Les Editions Xavier Barral rassemblent les beaux clichés de ce long voyage initiatique dans un coffret de cinq ouvrages, Vers l'Orient. Entre émerveillement de la beauté du temps passé et intemporalité des clichés, Marc Riboud offre cinq véritables carnets de bord de son voyage d'exception.
Turquie © Marc Riboud.
Par où commencer ? Cela n'est pas facile de répondre à cette question, tant l'intégralité de l'ouvrage donne envie au spectateur curieux !
Chine © Marc Riboud.
Dans un coffret au visuel intriguant, cinq livres se détachent, un pour chacun des voyages du photographe. Les couvertures sont toutes d'un bleu subtil, entre le bleu outremer et le bleu saphir, comme une invitation au dépaysement. Par contre, le dessin diffère à chaque fois pour mieux illustrer la beauté et la culture propre à chaque pays.

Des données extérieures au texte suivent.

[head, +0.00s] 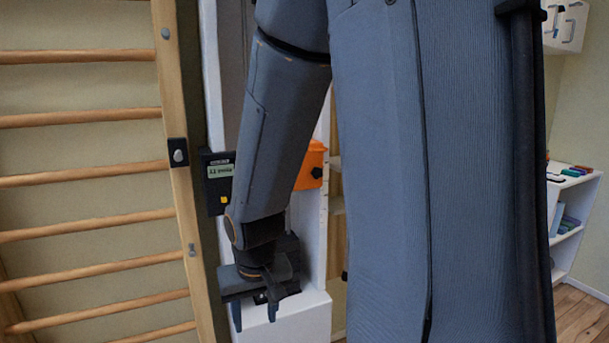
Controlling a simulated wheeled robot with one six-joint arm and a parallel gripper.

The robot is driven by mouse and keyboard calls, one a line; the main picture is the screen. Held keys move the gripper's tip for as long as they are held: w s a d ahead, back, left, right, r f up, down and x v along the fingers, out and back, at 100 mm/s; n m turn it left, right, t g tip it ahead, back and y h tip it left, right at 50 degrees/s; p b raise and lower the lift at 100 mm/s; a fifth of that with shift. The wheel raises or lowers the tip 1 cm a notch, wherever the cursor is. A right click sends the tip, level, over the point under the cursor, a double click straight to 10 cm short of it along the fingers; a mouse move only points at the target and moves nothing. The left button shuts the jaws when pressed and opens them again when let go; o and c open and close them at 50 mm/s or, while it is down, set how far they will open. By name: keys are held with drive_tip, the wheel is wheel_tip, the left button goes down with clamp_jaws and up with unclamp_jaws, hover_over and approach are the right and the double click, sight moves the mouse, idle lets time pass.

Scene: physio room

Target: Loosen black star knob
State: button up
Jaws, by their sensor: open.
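A small black knob (317,173) sits on the front of an orange housing (314,155), just right of my forearm. It is too small to tell whether it is star-shaped, and my arm hides the housing's left part. My gripper (254,314) points down, below and left of the knob and well apart from it. Its two fingers are spread, with nothing seen between them. It is in front of a white block (312,318) with a dark patch on top, mostly hidden behind the gripper.
Wooden wall bars (85,115) stand at the left. A black box with a lit display (219,171) is mounted between them and my forearm. My own body covers the centre. A white shelf (567,237) with small coloured items stands at the right, by open wooden floor.

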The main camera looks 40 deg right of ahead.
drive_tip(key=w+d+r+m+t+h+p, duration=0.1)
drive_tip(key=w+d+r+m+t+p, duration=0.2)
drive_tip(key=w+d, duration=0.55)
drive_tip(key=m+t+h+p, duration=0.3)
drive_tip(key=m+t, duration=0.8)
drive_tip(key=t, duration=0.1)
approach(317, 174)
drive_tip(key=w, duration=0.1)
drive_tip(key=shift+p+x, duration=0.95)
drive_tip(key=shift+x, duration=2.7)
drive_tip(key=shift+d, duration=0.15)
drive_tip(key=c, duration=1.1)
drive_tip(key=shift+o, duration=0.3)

Marc Riboud est un grand amoureux des lettres, à tel point qu'il affirme que « l'exercice de la plume, c'est (son) école buissonnière ». Pour autant, dans ce coffret, les mots s'effacent, ils n'ont pas lieu d'être tant la beauté des clichés parle d'elle-même. L'image parle à tous, contrairement aux discours qui peuvent se heurter à la frontière de la langue. Seule une introduction générale du photographe lui-même explique à la perfection sa démarche. Pas besoin de plus.
Iran © Marc Riboud
Chaque cliché donne intrinsèquement son histoire. Marc Riboud ne traduit pas la misère qu'il voit par une mise en scène pleine de pathos, mais au contraire tente d'accéder à une sensibilité grâce aux détails qu'il glisse dans ses clichés. Selon lui, « si l'on veut bien voir, inutile de se fondre dans ce que l'on regarde. Car si l'on devient l'autre, comment avoir la surprise de l'autre ? » Le cadrage est intéressant dans ce sens : l'oeil du photographe fait face aux modèles. Il ne montre jamais ce que la population regarde ou s’apprête à faire : au contraire, Marc Riboud montre leurs visages, leurs expressions.

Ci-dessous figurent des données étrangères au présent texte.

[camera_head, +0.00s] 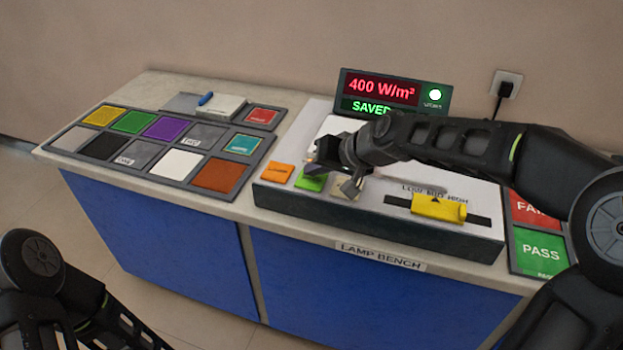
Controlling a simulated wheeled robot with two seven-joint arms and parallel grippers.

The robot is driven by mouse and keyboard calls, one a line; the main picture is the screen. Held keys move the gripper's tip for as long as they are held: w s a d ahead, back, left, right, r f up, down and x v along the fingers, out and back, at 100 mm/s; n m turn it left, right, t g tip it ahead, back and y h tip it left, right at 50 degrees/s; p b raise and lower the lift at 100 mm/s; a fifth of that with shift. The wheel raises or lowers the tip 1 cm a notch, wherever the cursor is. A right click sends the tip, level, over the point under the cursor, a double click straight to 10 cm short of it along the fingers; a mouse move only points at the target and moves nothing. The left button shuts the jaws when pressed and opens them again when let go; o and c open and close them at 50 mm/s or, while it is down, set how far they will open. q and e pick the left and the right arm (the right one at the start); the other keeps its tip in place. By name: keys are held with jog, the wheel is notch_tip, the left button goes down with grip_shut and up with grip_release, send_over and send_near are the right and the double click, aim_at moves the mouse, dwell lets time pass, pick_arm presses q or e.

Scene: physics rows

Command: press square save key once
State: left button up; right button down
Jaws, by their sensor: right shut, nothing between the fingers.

Loin d'être dans le voyeurisme gratuit, Marc Riboud partage ses coups de cœur, ses rencontres, ses aventures extraordinaires à travers ses clichés. Il va cependant plus loin : les personnes seules, détachées de leur univers, n'ont pas d'intérêt. Le paysage, le ciel, l'eau viennent ancrer la population dans leur réalité.
Afghanistan © Marc Riboud.
Souhaitant fuir le souvenir douloureux de la seconde guerre mondiale durant laquelle il était résistant, Marc Riboud ne montre jamais de violence dans ses clichés. Son regard est toujours bienveillant. Si sa photographie la plus connue est surement La fille à la fleur, prise en 1967 lors d'une manifestation pacifique à Washington contre la guerre au Viet-Nam, la non-violence se retrouve déjà dans ses voyages en Orient. Par exemple, de la Chine communiste et dictatoriale dirigée par Mao, Marc Riboud préfère mettre en avant la population : aucune image des militaires qui maintiennent l'ordre.
Aller ainsi en Asie dans les années 50 est très rare, les photos de Marc Riboud sont donc une part du passé, une marque du temps qui passe. Le photographe a immortalisé en noir et blanc ce lieu où « le temps n'était pas compté », mais qui est en pleine mutation. Marc Riboud l'affirme : « Si la photographie ne peut changer le monde, elle peut montrer le monde quand il change ». Ceux qui connaissent l'Orient d'aujourd'hui découvriront, derrière occidentalisation croissante, le fil caché de l'intemporalité.
Inde © Marc Riboud.
Henri Cartier-Bresson, dans une litote pleine d'humour, concèda que Marc Riboud n'est « pas le plus mauvais des presse-boutons ». Ce dernier le prouve dans ce coffret prestigieux. Si, « d'une façon générale, (sa) démarche n'a jamais été réfléchie », le spectateur n'a pas non plus à tergiversez pour comprendre que ce livre est idéal pour tous les amoureux de la photographie et du voyage.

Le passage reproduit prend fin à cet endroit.